Repeat exactly, and only, the lines below starting at the line that contains "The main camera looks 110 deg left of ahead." and ending at the line that contains "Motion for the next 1", inclusive of both.
═════ Records shown
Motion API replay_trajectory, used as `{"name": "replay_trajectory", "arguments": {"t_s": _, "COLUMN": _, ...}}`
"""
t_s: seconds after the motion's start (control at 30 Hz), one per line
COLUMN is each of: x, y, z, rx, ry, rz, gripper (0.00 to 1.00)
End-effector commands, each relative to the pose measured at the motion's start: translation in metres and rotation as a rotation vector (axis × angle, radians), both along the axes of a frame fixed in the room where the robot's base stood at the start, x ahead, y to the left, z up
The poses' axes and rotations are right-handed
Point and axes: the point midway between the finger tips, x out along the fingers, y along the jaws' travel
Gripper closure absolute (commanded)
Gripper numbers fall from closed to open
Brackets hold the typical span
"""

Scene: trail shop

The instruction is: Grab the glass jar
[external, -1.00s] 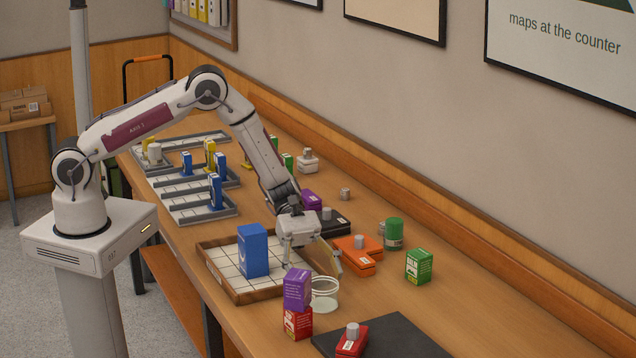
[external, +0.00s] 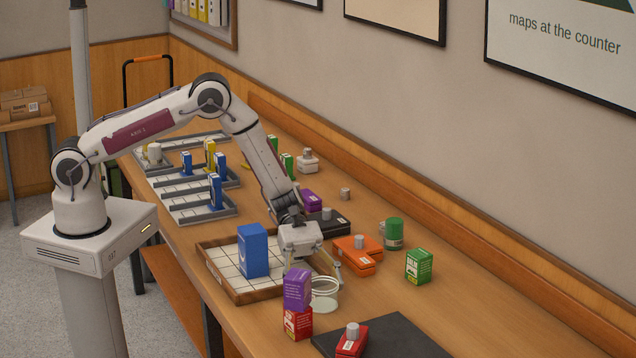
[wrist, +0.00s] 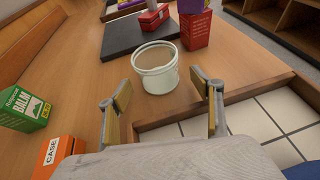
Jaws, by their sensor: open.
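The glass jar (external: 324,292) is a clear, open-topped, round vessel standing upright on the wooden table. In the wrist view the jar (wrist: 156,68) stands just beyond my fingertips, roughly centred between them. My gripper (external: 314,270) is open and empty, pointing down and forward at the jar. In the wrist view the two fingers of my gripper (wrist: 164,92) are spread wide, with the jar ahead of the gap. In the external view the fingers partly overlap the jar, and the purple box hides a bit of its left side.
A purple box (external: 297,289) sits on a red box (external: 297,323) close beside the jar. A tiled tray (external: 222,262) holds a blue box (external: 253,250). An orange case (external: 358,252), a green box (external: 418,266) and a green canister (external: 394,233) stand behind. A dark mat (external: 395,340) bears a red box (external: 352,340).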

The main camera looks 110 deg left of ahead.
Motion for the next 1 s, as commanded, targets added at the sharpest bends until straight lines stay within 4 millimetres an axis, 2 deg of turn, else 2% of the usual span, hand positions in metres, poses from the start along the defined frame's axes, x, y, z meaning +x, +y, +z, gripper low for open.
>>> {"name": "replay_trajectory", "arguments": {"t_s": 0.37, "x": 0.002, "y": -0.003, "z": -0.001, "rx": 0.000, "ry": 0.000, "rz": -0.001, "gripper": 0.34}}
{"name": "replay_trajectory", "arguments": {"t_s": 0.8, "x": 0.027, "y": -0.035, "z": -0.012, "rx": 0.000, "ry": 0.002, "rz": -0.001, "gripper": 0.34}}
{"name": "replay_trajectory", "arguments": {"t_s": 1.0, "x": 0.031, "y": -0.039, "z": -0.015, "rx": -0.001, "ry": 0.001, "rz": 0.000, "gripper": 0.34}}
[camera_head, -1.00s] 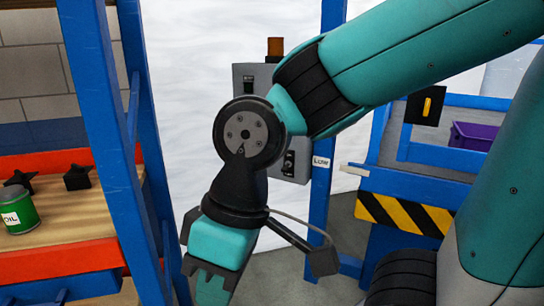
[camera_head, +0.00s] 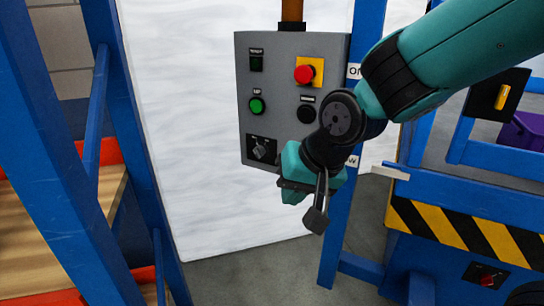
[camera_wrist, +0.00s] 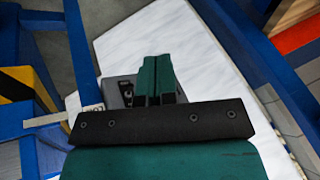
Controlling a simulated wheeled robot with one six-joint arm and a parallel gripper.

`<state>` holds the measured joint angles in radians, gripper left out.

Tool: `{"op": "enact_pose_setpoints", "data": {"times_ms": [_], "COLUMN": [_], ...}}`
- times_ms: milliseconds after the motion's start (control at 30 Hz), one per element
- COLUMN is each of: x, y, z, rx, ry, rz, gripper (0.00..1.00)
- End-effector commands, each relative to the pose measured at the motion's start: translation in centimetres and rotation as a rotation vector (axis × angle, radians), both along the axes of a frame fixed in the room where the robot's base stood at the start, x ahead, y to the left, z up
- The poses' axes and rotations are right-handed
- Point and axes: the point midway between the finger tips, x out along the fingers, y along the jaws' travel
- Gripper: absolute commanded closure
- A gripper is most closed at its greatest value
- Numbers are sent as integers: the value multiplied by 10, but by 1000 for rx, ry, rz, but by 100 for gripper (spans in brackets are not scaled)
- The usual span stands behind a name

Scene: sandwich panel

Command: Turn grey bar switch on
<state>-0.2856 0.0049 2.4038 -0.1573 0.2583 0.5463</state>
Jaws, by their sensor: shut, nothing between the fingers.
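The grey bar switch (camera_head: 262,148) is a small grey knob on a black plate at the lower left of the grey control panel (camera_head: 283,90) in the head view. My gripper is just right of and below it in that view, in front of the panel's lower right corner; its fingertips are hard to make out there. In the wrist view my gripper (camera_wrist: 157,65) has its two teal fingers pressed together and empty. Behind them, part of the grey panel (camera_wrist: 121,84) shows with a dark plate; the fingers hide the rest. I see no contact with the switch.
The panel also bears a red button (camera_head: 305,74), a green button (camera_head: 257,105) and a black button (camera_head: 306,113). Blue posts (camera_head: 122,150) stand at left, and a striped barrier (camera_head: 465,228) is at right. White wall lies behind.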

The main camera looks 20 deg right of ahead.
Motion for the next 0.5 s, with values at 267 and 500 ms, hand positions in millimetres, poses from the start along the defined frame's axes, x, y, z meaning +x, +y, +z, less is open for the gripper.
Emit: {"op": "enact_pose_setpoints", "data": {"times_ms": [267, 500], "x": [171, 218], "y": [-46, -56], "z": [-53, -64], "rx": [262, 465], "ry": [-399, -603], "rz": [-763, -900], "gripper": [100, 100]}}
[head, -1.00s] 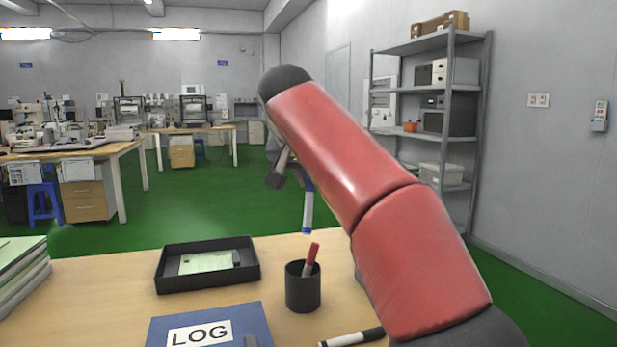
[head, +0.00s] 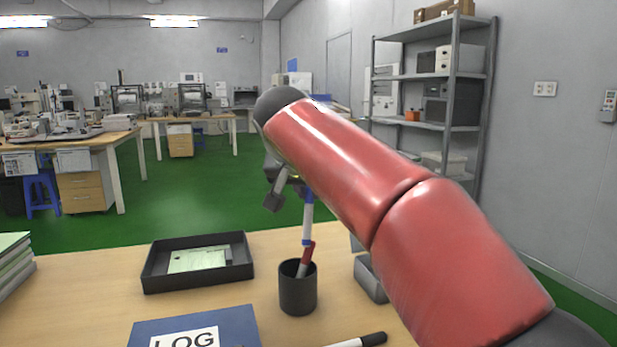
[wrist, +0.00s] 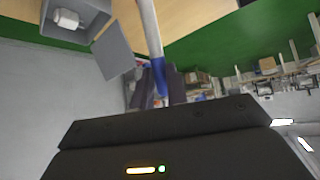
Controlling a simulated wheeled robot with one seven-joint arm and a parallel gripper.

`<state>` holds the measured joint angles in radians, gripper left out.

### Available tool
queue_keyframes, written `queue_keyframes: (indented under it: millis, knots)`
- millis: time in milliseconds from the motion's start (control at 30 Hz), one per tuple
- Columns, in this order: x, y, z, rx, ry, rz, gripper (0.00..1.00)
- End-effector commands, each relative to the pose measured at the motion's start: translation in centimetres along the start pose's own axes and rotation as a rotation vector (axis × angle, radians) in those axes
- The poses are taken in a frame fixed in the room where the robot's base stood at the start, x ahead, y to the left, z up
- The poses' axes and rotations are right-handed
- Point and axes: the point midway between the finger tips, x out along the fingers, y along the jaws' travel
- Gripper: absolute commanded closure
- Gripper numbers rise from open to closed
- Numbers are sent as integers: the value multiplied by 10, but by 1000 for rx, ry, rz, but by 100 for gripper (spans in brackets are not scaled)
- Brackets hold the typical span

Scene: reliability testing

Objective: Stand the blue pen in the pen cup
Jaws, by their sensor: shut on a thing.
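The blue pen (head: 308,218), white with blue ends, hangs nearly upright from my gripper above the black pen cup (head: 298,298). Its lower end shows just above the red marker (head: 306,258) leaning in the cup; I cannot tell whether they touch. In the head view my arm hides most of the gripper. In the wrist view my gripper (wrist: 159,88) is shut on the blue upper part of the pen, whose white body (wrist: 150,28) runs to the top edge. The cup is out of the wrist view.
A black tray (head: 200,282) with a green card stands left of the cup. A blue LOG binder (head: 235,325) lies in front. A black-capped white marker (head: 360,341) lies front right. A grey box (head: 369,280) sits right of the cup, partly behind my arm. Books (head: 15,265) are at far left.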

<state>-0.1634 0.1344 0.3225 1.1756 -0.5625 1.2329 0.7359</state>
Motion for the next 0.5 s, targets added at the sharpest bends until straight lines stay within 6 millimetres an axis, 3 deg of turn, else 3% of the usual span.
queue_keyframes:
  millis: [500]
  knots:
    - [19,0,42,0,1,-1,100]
══════════
Reply to the task:
The main camera looks 110 deg left of ahead.
Motion for the next 1 s, as commanded, targets added at the sharpest bends until straight lines stay within 4 millimetres an axis, 2 deg of turn, else 2% of the usual span, hand positions in metres, poses from the start along the defined frame's axes, x, y, z meaning +x, +y, +z, gripper low for open.

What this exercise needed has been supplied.